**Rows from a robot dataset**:
>>>>>

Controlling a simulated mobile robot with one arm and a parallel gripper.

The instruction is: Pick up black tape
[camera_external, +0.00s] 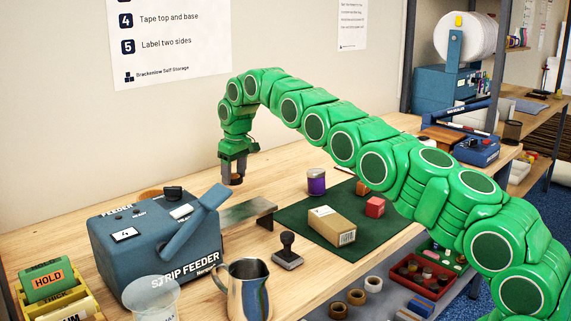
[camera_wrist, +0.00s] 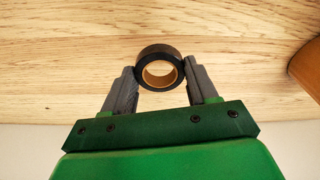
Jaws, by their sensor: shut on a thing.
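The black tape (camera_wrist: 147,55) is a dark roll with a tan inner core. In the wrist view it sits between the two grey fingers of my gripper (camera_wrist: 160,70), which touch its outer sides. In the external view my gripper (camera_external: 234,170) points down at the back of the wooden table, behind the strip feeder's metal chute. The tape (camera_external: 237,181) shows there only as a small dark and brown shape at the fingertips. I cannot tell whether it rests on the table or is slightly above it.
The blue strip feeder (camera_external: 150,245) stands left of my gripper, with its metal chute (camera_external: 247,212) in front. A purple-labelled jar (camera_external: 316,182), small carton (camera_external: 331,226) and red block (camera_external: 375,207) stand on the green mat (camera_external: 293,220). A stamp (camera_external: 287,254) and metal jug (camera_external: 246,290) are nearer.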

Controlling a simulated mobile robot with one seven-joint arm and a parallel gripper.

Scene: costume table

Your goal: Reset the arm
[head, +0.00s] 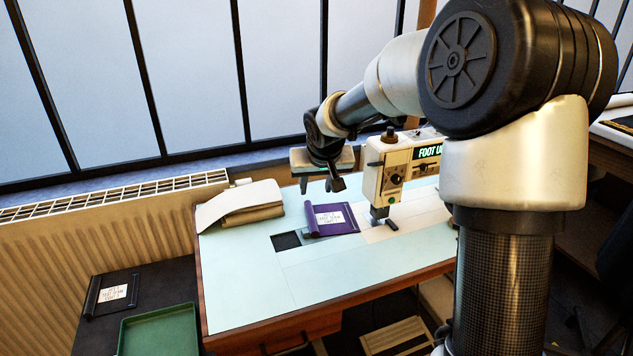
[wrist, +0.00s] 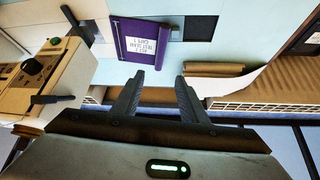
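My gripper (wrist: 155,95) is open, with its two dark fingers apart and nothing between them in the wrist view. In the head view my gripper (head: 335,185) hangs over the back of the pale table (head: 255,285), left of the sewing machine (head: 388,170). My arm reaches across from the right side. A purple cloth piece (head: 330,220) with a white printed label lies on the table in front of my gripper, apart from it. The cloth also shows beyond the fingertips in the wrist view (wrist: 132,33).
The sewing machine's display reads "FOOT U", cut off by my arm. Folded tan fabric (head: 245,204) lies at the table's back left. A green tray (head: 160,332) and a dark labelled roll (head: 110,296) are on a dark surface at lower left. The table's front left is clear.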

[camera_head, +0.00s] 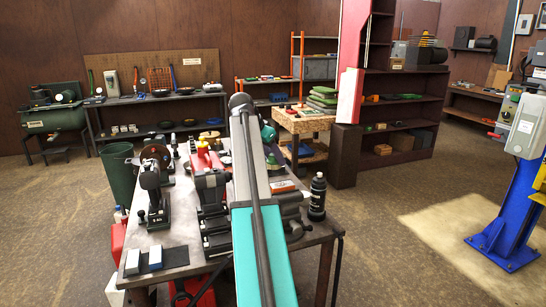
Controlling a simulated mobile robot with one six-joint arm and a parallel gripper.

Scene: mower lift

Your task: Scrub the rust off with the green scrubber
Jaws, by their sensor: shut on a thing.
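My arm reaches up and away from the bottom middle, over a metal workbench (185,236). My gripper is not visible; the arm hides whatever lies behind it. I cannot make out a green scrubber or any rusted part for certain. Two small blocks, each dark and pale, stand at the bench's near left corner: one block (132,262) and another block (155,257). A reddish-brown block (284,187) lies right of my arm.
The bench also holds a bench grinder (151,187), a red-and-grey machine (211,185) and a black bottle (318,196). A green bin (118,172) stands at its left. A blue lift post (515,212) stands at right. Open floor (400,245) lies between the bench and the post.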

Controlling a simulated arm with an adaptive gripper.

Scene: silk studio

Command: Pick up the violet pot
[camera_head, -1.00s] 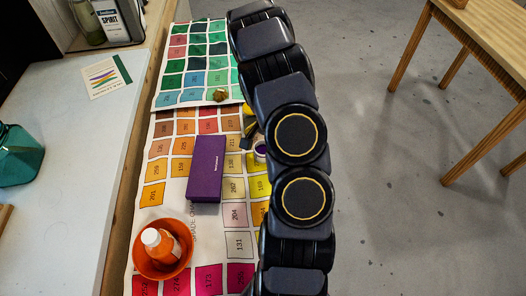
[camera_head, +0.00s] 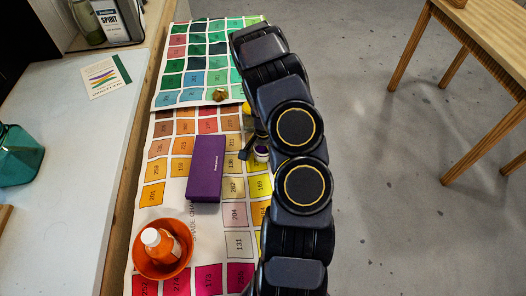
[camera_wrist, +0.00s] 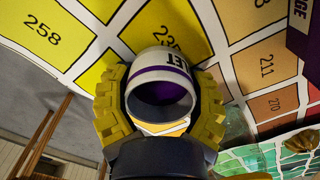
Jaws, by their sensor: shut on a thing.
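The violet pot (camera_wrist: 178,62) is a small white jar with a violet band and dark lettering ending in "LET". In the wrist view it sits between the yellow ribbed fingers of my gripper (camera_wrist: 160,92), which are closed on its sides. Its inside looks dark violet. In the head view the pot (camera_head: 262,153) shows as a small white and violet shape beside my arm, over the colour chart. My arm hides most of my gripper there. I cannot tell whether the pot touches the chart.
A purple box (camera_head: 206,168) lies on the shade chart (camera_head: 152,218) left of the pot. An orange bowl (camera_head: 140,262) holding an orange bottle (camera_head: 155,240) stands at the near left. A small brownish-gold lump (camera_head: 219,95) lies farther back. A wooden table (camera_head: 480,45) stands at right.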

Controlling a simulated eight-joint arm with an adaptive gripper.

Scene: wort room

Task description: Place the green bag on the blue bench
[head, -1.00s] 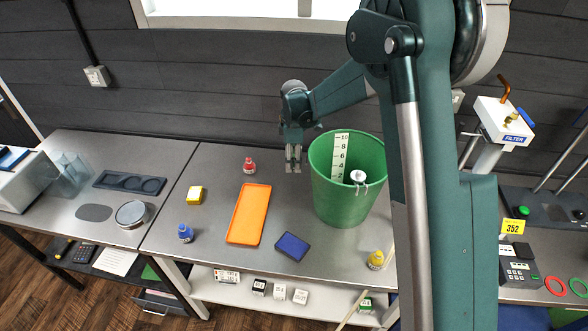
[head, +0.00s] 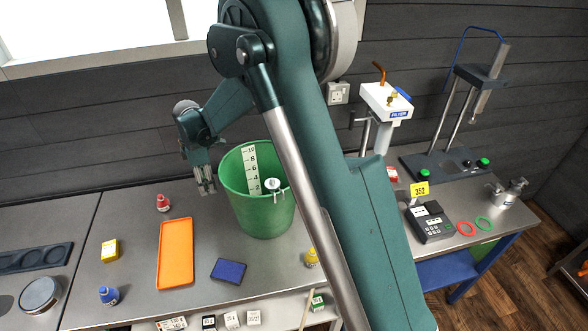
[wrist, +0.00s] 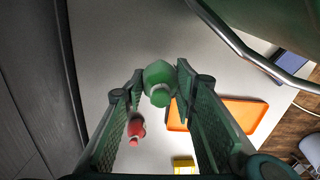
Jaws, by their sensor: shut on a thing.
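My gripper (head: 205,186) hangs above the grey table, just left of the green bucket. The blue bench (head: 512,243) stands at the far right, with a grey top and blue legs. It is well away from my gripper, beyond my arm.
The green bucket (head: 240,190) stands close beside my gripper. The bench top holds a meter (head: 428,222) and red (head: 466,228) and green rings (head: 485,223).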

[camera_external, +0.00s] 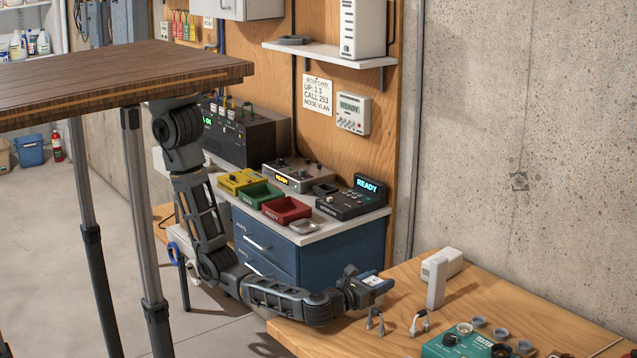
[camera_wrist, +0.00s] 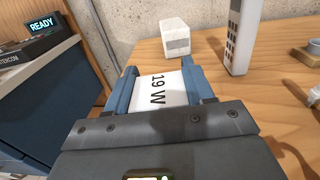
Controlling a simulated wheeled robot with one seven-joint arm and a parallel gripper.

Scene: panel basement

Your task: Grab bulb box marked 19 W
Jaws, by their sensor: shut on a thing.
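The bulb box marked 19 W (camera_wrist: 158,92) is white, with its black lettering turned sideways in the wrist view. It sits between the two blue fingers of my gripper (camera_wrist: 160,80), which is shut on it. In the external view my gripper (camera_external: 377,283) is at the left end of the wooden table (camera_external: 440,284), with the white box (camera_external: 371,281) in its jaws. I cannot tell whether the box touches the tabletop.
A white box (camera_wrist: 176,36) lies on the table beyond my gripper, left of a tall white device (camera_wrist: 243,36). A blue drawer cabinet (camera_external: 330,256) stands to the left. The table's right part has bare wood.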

<<<<<
>>>>>

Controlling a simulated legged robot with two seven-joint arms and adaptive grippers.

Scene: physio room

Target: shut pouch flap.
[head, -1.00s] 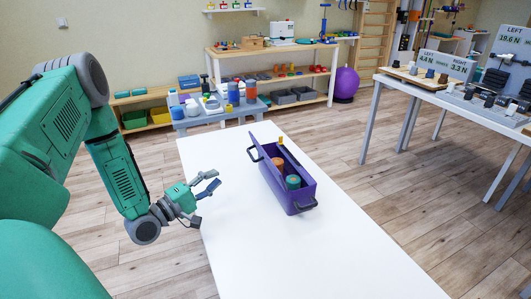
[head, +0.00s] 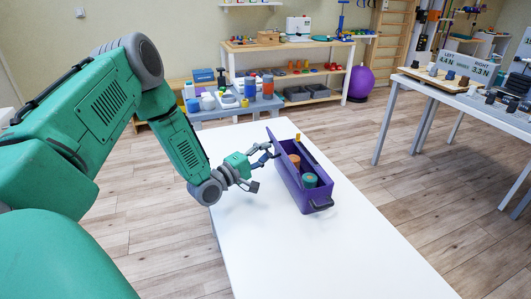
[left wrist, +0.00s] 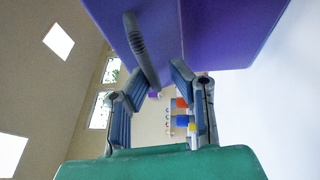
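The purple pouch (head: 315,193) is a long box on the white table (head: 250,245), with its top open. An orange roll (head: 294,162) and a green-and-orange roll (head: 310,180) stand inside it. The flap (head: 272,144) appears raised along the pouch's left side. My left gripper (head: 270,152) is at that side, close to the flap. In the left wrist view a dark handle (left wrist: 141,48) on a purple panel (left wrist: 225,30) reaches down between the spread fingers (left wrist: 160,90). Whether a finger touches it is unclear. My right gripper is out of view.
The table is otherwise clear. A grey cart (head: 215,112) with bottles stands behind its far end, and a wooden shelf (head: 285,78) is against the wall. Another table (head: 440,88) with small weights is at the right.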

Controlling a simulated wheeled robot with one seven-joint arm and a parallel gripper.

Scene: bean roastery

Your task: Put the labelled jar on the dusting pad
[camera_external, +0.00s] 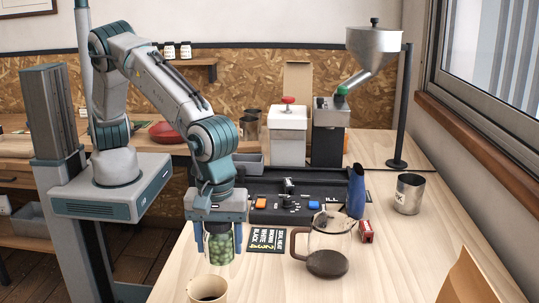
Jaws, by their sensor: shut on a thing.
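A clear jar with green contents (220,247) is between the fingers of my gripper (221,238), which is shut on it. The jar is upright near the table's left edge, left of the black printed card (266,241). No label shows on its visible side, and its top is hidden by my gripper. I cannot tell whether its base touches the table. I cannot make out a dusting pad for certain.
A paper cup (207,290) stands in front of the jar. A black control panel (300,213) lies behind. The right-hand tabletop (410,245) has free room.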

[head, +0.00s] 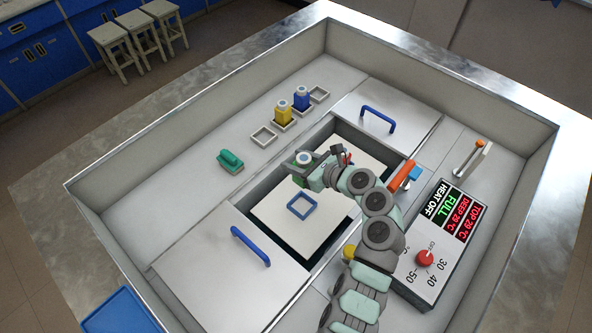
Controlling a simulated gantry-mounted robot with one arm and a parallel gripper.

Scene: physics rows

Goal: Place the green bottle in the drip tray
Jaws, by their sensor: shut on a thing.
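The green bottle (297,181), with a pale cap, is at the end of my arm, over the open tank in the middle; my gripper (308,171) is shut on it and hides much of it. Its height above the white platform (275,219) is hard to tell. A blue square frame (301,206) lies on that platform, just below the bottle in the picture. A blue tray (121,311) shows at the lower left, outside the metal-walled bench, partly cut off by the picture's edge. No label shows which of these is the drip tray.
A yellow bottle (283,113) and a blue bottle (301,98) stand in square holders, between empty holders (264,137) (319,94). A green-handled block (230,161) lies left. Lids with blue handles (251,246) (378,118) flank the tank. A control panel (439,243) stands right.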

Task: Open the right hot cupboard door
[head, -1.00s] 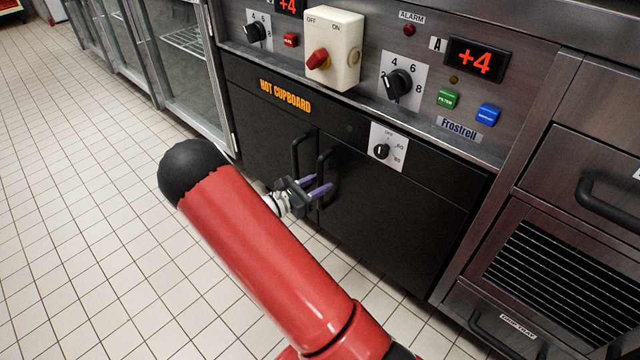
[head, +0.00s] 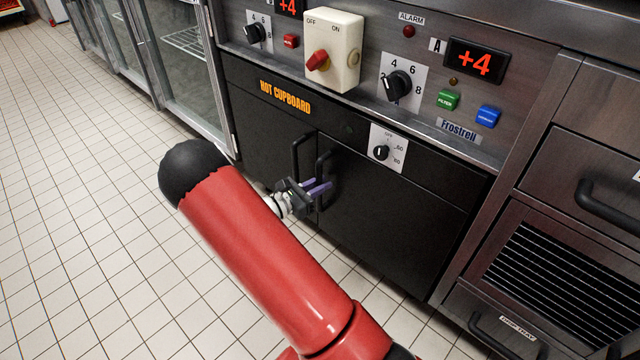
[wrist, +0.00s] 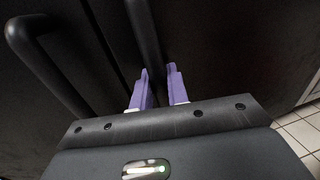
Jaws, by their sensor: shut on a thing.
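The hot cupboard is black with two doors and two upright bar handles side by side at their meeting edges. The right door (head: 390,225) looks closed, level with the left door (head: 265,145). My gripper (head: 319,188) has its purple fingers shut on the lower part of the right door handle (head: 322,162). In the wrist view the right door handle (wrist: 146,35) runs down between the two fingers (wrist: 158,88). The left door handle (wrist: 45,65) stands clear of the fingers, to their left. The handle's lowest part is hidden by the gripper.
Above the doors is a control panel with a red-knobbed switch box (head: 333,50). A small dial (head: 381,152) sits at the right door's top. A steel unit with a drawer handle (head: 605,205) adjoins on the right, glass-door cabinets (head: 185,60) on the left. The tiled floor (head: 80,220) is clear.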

<<<<<
>>>>>

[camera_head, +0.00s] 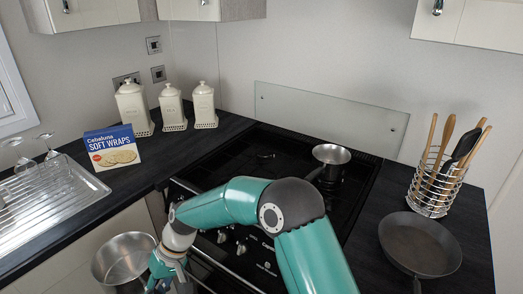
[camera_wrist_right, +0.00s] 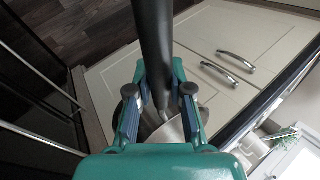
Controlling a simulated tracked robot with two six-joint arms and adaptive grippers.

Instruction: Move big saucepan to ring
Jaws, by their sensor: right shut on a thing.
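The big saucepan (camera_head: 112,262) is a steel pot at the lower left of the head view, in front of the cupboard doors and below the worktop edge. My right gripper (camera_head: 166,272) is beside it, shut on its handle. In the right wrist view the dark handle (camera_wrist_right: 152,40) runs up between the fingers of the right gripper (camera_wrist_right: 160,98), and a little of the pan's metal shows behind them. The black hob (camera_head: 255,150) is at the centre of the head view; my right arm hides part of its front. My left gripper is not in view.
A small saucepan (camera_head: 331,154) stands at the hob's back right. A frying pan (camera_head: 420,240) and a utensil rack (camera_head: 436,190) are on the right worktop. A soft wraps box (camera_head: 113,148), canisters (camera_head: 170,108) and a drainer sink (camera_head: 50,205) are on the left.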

<<<<<

**What the exercise asks**:
Going through the records above, state how many lines carry "Controlling", with no other text.

**Written answer**:
10